Supplied information >>
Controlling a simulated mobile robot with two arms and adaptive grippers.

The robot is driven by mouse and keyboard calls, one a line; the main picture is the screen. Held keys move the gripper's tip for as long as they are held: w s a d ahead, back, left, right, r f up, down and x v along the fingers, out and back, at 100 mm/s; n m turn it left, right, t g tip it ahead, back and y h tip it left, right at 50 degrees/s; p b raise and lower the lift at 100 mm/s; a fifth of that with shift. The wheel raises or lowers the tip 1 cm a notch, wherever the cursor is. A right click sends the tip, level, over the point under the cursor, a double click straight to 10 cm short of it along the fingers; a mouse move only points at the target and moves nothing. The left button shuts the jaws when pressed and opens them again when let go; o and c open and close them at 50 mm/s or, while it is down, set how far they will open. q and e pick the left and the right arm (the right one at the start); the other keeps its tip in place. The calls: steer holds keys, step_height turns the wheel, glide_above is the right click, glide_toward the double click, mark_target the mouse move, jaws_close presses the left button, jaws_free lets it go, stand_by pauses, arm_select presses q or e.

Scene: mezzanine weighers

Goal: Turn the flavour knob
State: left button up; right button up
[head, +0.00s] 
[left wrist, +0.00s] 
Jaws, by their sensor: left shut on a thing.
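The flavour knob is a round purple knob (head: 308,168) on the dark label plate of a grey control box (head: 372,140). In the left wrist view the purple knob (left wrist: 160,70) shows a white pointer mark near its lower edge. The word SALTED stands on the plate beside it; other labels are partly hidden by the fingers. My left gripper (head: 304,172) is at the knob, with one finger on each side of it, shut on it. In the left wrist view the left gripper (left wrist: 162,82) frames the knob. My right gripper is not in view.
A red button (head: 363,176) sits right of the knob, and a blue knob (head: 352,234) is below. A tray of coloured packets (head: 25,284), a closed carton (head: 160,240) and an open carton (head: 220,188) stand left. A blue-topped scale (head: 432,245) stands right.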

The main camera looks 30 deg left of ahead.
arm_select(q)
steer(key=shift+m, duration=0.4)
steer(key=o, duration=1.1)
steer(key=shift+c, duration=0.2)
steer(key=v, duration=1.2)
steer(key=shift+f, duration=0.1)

Task directions >> From the opening line of the data above through the line that contains "[left wrist, +0.00s]", please print each line as it stands and only those lines.

Exercise response >>
Controlling a simulated mobile robot with two arms and adaptive grippers.

The robot is driven by mouse and keyboard calls, one a line; the main picture is the screen. Held keys move the gripper's tip for as long as they are held: w s a d ahead, back, left, right, r f up, down and x v along the fingers, out and back, at 100 mm/s; n m turn it left, right, t g tip it ahead, back and y h tip it left, right at 50 degrees/s; p b raise and lower the lift at 100 mm/s; a fifth of that with shift. The wheel raises or lowers the tip 1 cm a notch, wherever the cursor is. A right click sends the tip, level, over the point under the cursor, a double click straight to 10 cm short of it along the fingers; a mouse move only points at the target and moves nothing. The left button shuts the jaws when pressed and opens them again when let go; o and c open and close them at 50 mm/s or, while it is down, set how far they will open. q and e pick the left and the right arm (the right one at the start); the other keeps its tip in place. The calls: steer holds keys, step_height turns the wheel, glide_above is the right click, glide_toward the double click, mark_target the mouse move, jaws_close presses the left button, jaws_free lets it go, stand_by pauses, arm_select presses q or e.

Scene: mezzanine weighers

Goal: Turn the flavour knob
State: left button up; right button up
[head, +0.00s] 
[left wrist, +0.00s] 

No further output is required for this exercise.